(none) || (none)
UAI
Publicidade

Estado de Minas

Comunidades remanescentes de quilombos lutam pelo direito à propriedade

Descendentes de escravos cobram titulação de terras que lhes pertencem. No país, 1.281 áreas aguardam o título definitivo, enquanto são engolidas por novos empreendimentos e invasões


postado em 17/02/2014 00:12 / atualizado em 17/02/2014 07:31

Os quilombos urbanos da capital mineira, como o de Luízes, no Bairro Grajaú, brigam na Justiça pelo reconhecimento de seus direitos (foto: Leandro Couri/EM/D.A Press)
Os quilombos urbanos da capital mineira, como o de Luízes, no Bairro Grajaú, brigam na Justiça pelo reconhecimento de seus direitos (foto: Leandro Couri/EM/D.A Press)
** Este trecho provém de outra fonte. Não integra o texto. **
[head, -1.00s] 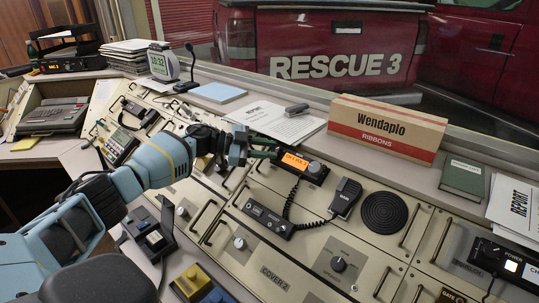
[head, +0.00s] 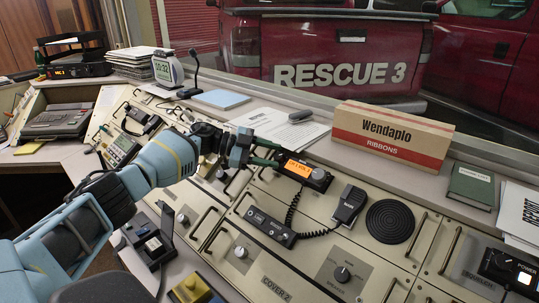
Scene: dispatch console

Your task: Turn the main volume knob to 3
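Several knobs are on the sloped beige console (head: 200,200). Two silver knobs (head: 183,218) (head: 241,252) are at the lower left. The labels are too small to read, so I cannot tell which is the main volume knob. My left gripper (head: 278,156) is open and empty, its dark green fingers apart at the radio's left end. I cannot tell whether they touch it. My right gripper is out of view.
A corded handset (head: 349,204) and a round speaker grille (head: 390,221) are right of the radio. A Wendaplo box (head: 393,135), a green book (head: 470,187) and papers stand along the ledge behind. Raised metal handles (head: 220,243) stick up from the console panels.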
O enorme laço vermelho abraça a mangueira e anuncia a oferenda à mãe ancestral Iá Mi Oxorongá. Na cesta de vime, azeite de dendê, mel, ovos e um espelho sugerem um ritual para a fertilidade. Uma casa de santo ao fundo, a poucos metros do córrego, luta para se afirmar em meio aos novos empreendimentos e à valorização imobiliária, que empurram e estreitam os limites das terras remanescentes de quilombos. Mais de um século de história contada pelo território de Mangueiras e pelos descendentes do casal de lavradores negros Cassiano e Vicênzia estão à beira da MG-020, nos limites da capital mineira com Santa Luzia, há décadas na luta para obter do Instituto Nacional de Colonização Agrária (Incra) o título de propriedade. Não é o único. Aliás, é só mais um entre outros 184 quilombos em Minas Gerais com processo de titulação em aberto. No país, 1.281 esperam na fila. Esses são a regra. A exceção está por conta dos 154 títulos definitivos emitidos pelo Incra desde a promulgação da Constituição de 1988, entre os quais, um único em Minas Gerais.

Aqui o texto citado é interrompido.